Notre comportement est modélisé en 3 couches sur Internet. Hubert Guillaud (2) décrit ces-3-niveaux-de-nos-identites-en-ligne (3) dans un article de février 2018. Il fait référence à l’iconographie ci-dessus publiée par Panoptykon (4). Voici la façon dont les profils seraient modélisés d’après nos comportements :

  • 1ère couche du profil : ce que nous déclarons volontairement
    “La première couche d’information – ce que nous partageons – est la seule sur laquelle nous avons le contrôle.

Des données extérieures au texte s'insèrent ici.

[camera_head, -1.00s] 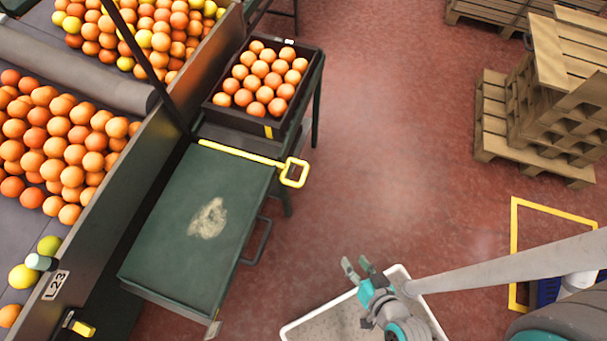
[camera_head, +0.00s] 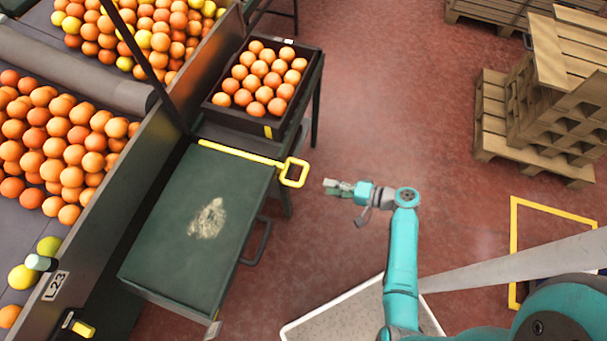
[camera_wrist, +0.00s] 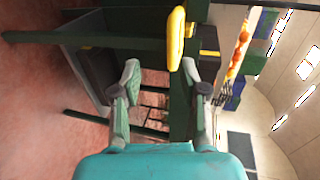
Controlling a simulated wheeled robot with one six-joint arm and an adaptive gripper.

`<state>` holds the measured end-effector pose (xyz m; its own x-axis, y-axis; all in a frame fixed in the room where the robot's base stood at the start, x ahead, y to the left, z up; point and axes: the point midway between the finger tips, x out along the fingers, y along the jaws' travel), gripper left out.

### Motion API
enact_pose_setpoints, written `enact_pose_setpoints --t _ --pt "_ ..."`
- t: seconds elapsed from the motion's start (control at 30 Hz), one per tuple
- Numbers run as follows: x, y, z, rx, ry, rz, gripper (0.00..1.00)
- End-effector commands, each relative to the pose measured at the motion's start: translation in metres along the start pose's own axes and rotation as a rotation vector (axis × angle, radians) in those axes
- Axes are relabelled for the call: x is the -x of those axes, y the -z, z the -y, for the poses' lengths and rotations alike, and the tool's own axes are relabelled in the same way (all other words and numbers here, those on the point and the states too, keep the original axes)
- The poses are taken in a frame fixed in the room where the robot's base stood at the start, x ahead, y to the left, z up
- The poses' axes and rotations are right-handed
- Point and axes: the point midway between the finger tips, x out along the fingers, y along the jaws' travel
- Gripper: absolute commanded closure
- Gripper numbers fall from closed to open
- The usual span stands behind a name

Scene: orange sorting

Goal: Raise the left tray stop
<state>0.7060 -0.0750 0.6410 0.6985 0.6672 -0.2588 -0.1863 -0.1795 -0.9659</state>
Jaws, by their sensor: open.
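The tray stop is a yellow bar (camera_head: 240,153) lying low along the far edge of the green table (camera_head: 175,245). Its square loop handle (camera_head: 294,183) sticks out past the table's right side. My gripper (camera_head: 330,187) is to the right of the loop, apart from it, pointing left, open and empty. In the wrist view, the yellow loop (camera_wrist: 176,38) shows edge-on ahead, above and slightly right of the middle between my open fingers (camera_wrist: 158,80).
A dark crate of oranges (camera_head: 212,112) stands just beyond the bar. A dark handle (camera_head: 258,240) juts from the table's right side. A white bin (camera_head: 310,325) is on the floor below my arm. Wooden pallets (camera_head: 490,120) stand at right. Red floor between is clear.

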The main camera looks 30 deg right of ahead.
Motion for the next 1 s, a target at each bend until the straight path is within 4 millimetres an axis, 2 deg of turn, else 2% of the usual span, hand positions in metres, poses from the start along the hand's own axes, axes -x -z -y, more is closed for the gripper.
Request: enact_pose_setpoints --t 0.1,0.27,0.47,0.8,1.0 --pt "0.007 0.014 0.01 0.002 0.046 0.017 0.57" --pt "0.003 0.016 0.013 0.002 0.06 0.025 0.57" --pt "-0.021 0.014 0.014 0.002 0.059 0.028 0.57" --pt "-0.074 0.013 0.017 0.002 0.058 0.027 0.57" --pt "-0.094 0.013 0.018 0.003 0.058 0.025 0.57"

Elle se compose des données que nous insérons dans les médias sociaux ou les applications (informations de profil, publications, requêtes, photos, événements, déplacements…)”
  • 2ème couche du profil : ce que les machines suivent de nos actions .
    “La seconde couche – ce que nos comportements disent aux machines – est constituée d’observations comportementales et de métadonnées qui donnent un contexte à ces choix : position en temps réel, graphe de nos relations intimes et professionnelles, le temps que nous passons, les habitudes d’achat, les mouvements de nos souris ou de nos doigts…”
  • 3ème couche du profil : ce que les machines déduisent des 2 premières couches (par des opérations complexes appelées algorithmes).
    “La troisième couche – ce que les machines pensent de nous – est composée des interprétations de la première et de la seconde couche. Nos données sont analysées et comparées en permanence à d’autres profils pour inférer des corrélations statistiques significatives… Ce qu’on appelle souvent la personnalisation, mais qui vise plus à nous catégoriser qu’à nous distinguer.”

En conclusion…

Même si les analyses de la Fondation Panoptykon et l’article de Hubert Guillaud, peuvent être pondérés, les performances des moteurs de recherches, gps et autres applications robotisées, prouvent que notre profil digital ne se résume pas à ce que nos seules déclarations. Un profil modélisé de nous-même existe et s’enrichit au fur et à mesure de nos actions. Cette fameuse 3ème couche est un résultat dont nous n’avons pas connaissance et sur lequel nous n’avons aujourd’hui aucune possibilité de contrôle. Nous ne maitrisons pas non plus les usages qui en sont faits ou qui en seront faits.